## What is expected
Locate the string "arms" throughout the material and copy every line in which it occurs.

═════ Raw records

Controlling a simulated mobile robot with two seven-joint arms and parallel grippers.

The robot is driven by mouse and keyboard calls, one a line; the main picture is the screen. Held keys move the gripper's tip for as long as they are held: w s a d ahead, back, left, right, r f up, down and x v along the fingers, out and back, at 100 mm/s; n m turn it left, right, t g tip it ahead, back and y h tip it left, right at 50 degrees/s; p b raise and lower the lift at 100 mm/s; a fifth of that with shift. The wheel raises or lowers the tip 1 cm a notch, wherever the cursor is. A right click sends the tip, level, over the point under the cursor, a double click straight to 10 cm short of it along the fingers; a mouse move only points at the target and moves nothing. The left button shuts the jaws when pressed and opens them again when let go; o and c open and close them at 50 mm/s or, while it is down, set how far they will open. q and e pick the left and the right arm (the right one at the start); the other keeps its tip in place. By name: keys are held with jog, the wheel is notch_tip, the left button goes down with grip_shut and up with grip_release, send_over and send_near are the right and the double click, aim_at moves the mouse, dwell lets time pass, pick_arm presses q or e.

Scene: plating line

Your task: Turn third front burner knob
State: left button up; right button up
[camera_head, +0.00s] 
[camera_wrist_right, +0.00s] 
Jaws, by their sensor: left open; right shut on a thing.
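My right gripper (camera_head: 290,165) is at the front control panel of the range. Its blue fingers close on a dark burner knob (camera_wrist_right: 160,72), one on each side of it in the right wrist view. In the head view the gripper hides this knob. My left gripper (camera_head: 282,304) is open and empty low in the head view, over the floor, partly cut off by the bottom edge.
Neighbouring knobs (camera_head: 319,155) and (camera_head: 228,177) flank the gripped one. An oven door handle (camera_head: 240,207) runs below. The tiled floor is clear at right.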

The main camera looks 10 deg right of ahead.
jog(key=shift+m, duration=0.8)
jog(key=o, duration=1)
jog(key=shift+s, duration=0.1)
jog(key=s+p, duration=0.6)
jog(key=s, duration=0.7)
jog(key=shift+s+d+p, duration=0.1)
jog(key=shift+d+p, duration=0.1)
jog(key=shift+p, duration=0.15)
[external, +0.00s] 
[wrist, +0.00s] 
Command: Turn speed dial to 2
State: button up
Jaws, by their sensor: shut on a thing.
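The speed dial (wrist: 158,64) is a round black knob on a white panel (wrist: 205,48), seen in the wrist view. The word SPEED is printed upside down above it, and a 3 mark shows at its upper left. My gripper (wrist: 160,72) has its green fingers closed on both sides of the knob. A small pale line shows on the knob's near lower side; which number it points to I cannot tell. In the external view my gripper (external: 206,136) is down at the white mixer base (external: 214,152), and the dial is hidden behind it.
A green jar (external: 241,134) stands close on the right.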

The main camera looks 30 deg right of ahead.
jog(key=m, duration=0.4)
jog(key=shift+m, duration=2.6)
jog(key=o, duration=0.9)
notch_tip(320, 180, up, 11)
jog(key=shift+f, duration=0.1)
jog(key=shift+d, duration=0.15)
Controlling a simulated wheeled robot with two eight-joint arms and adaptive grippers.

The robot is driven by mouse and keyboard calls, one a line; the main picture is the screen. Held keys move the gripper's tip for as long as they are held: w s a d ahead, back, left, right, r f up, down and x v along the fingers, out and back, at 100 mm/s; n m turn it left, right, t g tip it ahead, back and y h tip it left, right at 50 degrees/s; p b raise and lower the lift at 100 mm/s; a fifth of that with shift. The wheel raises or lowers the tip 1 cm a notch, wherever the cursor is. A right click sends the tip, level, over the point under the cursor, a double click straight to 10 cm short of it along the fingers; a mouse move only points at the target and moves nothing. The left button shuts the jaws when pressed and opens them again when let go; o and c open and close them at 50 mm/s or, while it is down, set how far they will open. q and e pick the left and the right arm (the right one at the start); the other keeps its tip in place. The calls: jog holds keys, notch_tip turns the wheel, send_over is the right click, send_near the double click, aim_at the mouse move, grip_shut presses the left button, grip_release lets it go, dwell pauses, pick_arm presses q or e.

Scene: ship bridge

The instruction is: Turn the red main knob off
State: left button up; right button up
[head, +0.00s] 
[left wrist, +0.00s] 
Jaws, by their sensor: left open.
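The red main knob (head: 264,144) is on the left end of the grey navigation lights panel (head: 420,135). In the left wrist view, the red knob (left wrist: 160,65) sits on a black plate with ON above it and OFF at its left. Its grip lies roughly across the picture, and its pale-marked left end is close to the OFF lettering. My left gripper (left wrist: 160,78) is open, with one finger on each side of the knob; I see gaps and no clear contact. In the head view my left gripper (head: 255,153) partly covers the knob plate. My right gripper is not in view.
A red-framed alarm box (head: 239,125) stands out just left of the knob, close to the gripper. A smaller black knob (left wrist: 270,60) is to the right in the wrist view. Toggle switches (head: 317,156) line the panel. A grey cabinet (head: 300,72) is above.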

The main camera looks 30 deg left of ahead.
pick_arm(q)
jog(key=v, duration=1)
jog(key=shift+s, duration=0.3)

══════════
═════ Raw records

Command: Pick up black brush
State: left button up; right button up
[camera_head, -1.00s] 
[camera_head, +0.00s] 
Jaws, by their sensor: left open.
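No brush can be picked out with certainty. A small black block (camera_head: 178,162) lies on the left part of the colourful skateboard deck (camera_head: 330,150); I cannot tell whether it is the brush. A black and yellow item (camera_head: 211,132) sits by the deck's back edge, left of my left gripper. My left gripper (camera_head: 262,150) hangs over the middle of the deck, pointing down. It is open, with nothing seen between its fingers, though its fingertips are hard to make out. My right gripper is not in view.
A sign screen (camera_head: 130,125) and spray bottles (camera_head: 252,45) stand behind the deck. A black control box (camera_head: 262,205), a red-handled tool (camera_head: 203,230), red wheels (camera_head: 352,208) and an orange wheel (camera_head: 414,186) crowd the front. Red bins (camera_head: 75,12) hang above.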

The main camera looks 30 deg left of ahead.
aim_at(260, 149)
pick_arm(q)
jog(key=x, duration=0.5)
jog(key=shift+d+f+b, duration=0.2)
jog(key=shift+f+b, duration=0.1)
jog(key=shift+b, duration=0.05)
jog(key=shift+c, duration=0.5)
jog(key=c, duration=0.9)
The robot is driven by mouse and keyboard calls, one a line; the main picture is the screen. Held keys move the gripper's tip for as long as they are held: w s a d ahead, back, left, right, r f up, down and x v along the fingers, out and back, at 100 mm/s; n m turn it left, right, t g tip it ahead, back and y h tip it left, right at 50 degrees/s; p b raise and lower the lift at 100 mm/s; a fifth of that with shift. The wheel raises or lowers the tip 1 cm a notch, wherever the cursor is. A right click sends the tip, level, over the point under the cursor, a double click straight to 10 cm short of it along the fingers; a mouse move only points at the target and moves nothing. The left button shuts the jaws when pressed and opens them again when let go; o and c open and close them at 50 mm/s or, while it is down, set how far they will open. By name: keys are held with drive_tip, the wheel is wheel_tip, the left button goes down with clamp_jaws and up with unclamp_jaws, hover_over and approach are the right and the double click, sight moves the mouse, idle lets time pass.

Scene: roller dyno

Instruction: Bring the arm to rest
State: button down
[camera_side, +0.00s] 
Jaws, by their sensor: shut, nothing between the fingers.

══════════

## Result for this task
Controlling a simulated mobile robot with two seven-joint arms and parallel grippers.
Controlling a simulated wheeled robot with two eight-joint arms and adaptive grippers.

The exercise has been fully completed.